COOPER: I want to talk to Chris Lawrence, who just
got back from Afghanistan, on the other side of this
break about morale of U.S. forces that he found on
the ground.
We're going to have more with our panel in a
moment.
Length: 6:26
LARGE (74.8 MB)
-----
SMALL (7.9 MB)
COOPER:
Thirty thousand more troops to Afghanistan, now, the
first may arrive in the next several weeks. They're
going to be heading into Taliban hot spots, trying to
protect civilians, clearing the area, building
physical structures, governance capabilities, and
trust.
The White House, though, saying the mission is not
nation-building.
I asked General Petraeus about the apparent
difference between what's being said in the White
House Briefing Room and what the mission looks like
on the ground.
(BEGIN VIDEOTAPE)
COOPER: The Marines I was with would talk about their
strategy, clear, hold, and build. I assume that is
still the overall strategy for commanders on the
ground.
And they talk about build, they talk about building
governance capabilities in villages. Isn't that, in
effect, nation-building?
PETRAEUS: Well, what they are really doing there is
trying to help reestablish the traditional social
organizing structures in Afghan society that in many
cases have been damaged or literally torn asunder by
the Taliban, by this 30-plus years of war that
Afghanistan has experienced.
COOPER: Well, that sounds like nation-building.
PETRAEUS: So, it is trying to provide security -- it
is trying to provide security for local communities,
so that the traditional structures can once again be
the organizing feature, if you will, in those
villages, in the valleys, and that they then tie into
the district and provincial and ultimately national
structures.
COOPER: But how is what we're doing not
nation-building?
PETRAEUS: I'm not saying that it's not
nation-building. I'm not sure what you're getting at
here.
But, I mean, what we're doing is a comprehensive...
(CROSSTALK)
COOPER: Okay.
PETRAEUS: ... counterinsurgency campaign plan.
It is -- it has focused objectives. One of the
products of this deliberation that has taken place
over the last several months, which has tested and
retested all the different concepts and ideas and
assumptions, is indeed quite focused objectives.
(END VIDEOTAPE)
COOPER: Back now with our panel.
Chris Lawrence, you were just in Afghanistan. No one
in Washington wants to say it's nation-building. But
it's nation-building.
CHRIS LAWRENCE, CNN PENTAGON CORRESPONDENT: Yeah, but
the thing is, Anderson, I think, when you talk to
these troops on the ground, they're not throwing
around terms like that, you know. And I think we have
talked so much about when we're getting out and this
date to getting out. Talk about getting in. When
President Obama announced those 30,000 troops going
in, there were a lot of happy Marines.
WARE: Oh, yes. Heck yes.
LAWRENCE: There were Marines saying: We want to
fight.
You know, we get so caught up in the exit strategy
and like that, you....
(CROSSTALK)
COOPER: But in Helmand Province right now, Peter, as
we just saw on the ground, I mean, there's not a lot
of kinetic activity, as they say. There's not a lot
of confrontation with the Taliban. There's IEDs going
off. People are getting killed, but it's a lot of
going to villages, having tea with people.

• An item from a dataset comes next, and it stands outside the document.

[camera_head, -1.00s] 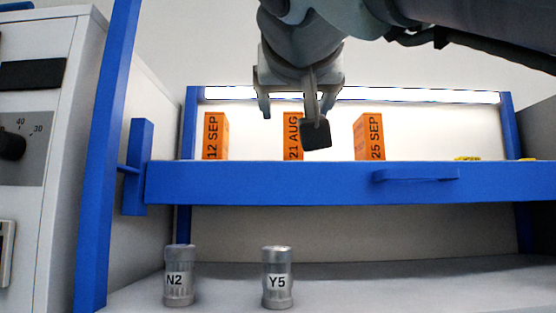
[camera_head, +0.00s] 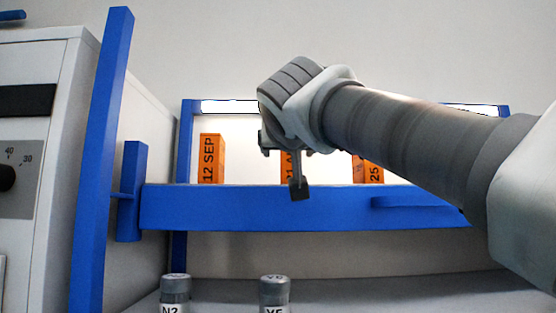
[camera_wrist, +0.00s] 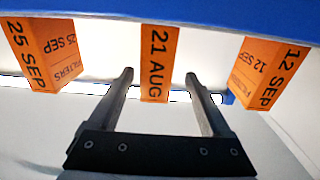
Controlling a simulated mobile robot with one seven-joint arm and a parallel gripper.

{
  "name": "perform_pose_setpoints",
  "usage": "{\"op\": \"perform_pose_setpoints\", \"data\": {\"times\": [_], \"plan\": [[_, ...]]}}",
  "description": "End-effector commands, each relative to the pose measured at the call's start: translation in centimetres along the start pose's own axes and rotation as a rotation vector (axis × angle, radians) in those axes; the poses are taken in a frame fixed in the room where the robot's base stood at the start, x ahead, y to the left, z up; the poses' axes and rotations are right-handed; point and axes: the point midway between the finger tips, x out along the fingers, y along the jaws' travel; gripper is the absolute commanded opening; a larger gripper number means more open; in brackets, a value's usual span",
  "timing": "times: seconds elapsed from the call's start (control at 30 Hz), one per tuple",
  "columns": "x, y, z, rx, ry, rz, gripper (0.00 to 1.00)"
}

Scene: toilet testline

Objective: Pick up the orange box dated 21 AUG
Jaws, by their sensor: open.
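The orange box dated 21 AUG (camera_wrist: 158,62) is in the middle of the wrist view, which shows the scene upside down. In the head view the 21 AUG box (camera_head: 287,168) stands on the blue-fronted shelf, mostly hidden behind my gripper (camera_head: 285,170). In the wrist view my gripper (camera_wrist: 160,82) is open and empty. Its two fingers point toward the box, one to each side of it in the picture. I cannot tell how much distance is left between fingertips and box.
The orange 12 SEP box (camera_head: 211,158) stands to the left and the 25 SEP box (camera_head: 366,170) to the right, partly behind my arm. The blue shelf front (camera_head: 250,208) runs below them. Two grey canisters, N2 (camera_head: 174,290) and Y5 (camera_head: 274,291), stand on the lower surface.

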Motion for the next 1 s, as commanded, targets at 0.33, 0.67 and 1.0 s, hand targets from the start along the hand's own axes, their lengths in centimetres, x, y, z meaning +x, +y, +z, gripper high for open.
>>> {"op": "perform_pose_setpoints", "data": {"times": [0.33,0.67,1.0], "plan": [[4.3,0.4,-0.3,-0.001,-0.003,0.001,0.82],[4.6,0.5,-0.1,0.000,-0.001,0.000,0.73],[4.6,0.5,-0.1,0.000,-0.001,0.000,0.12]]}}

BERGEN: And, interestingly, you know, there are
11,000 Marines and there just seem to be a handful of
U.S. government officials. I mean, if the idea is
that this is supposed to be largely a sort of
political, nonmilitary -- everything is being done by
the military, which is just the way the American
government is organized right now.
And it's very, very clear in Helmand. The civilian
surge which is supposed to be part of this..
COOPER: It's not happening?
BERGEN: It's happening very, very slowly.
COOPER: Right.
WARE: Yeah, yeah. It's almost nonexistent.
And the building block of power in Helmand Province
haven't changed. It's still...
COOPER: And Helmand Province here and Kandahar, I
mean, this is the main area where -- of Taliban
activity.
WARE: Absolutely. This is what we're talking about,
southern Afghanistan here.
I mean, yes, you have got Kabul, but you have not got
a history of a strong central government in this
country. There are -- so many questions that have
local answers to them. And we haven't been addressing
them on that level.
COOPER: If -- I mean, the Afghans did pretty well
fighting the Soviets.
WARE: Right.
COOPER: How come we're having so much trouble
training the Afghan army?
WARE: But they didn't do that -- they didn't do that
as a national army.
LAWRENCE: Yeah.
COOPER: It was local forces.
WARE: They did that as...
LAWRENCE: ... modeled as an American police force or
an American army.
WARE: Right. They did it as bands of guerrillas.
COOPER: But you hear from people saying, well, look,
the Afghan forces are illiterate. But they were
illiterate when they were fighting the Soviets,
Peter.
BERGEN: Right. I mean, actually, in Pashto, the word
for cousin and enemy is the same word.
(LAUGHTER)
BERGEN: So, I mean, low-level endemic warfare is just
a way of life in Afghanistan. These people love to
fight.
COOPER: Are we trying to train them in a way that's
not appropriate?
BERGEN: I think that's right.
WARE: And we're enforcing our expectations, our
models, our values.
COOPER: David Gergen, I mean, it is nation-building
when you look at it on the ground.
GERGEN: Anderson, I think it's nation-building-lite.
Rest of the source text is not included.